Question

Show that \(\mathop {{\bf{lim}}}\limits_{n \to \infty } {\left( {{\bf{1}} + \frac{x}{n}} \right)^n} = {e^x}\) for any \(x > {\bf{0}}\).

Short answer

It is proved that the value of the expression \(\mathop {\lim }\limits_{n \to \infty } {\left( {1 + \frac{x}{n}} \right)^n}\) is \({e^x}\).

Step-by-step solution

Write the assumptions to solve the problem

Let \(m = \frac{n}{x}\), then \(n = mx\).

If \(n \to \infty \), then \(m \to \infty \).

Find the value of the expression \(\mathop {{\bf{lim}}}\limits_{n \to \infty } {\left( {{\bf{1}} + \frac{x}{n}} \right)^n}\)

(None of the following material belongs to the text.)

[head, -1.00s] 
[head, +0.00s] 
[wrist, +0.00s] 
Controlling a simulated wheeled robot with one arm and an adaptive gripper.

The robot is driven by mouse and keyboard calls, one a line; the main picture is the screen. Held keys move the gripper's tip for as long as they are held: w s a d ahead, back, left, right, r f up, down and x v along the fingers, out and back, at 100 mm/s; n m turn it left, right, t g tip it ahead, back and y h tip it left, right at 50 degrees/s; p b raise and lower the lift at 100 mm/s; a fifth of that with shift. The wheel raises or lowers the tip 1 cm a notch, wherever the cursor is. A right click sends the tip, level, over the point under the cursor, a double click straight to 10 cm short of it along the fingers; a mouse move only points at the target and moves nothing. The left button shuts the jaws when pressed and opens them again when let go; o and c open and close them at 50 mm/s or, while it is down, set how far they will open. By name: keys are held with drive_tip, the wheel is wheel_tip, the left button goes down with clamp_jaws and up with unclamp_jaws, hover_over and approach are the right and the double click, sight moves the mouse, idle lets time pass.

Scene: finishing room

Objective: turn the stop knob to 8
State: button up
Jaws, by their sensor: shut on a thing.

The expression\(\mathop {\lim }\limits_{n \to \infty } {\left( {1 + \frac{x}{n}} \right)^n}\) can be simplified as:

\(\begin{aligned}\mathop {\lim }\limits_{n \to \infty } {\left( {1 + \frac{x}{n}} \right)^n} &= \mathop {\lim }\limits_{m \to \infty } {\left( {1 + \frac{1}{m}} \right)^{mx}}\\ &= {\left( {\mathop {\lim }\limits_{m \to \infty } {{\left( {1 + \frac{1}{m}} \right)}^m}} \right)^x}\\ &= {\left( e \right)^x}\,\,\,\,\,\,\,\,\,\,\,\,\,\,\,\,\,\,\,\,\,\,\,\,\,\,\,\,\,\,\,\,\,\,\,\,\,\,\,\,\,\,\,\,\,\,\,\,\,\,\left( {{\rm{By}}\;{\rm{equation 6}}} \right)\\ = {e^x}\end{aligned}\)

Thus, the value of the expression \(\mathop {\lim }\limits_{n \to \infty } {\left( {1 + \frac{x}{n}} \right)^n}\) is \({e^x}\).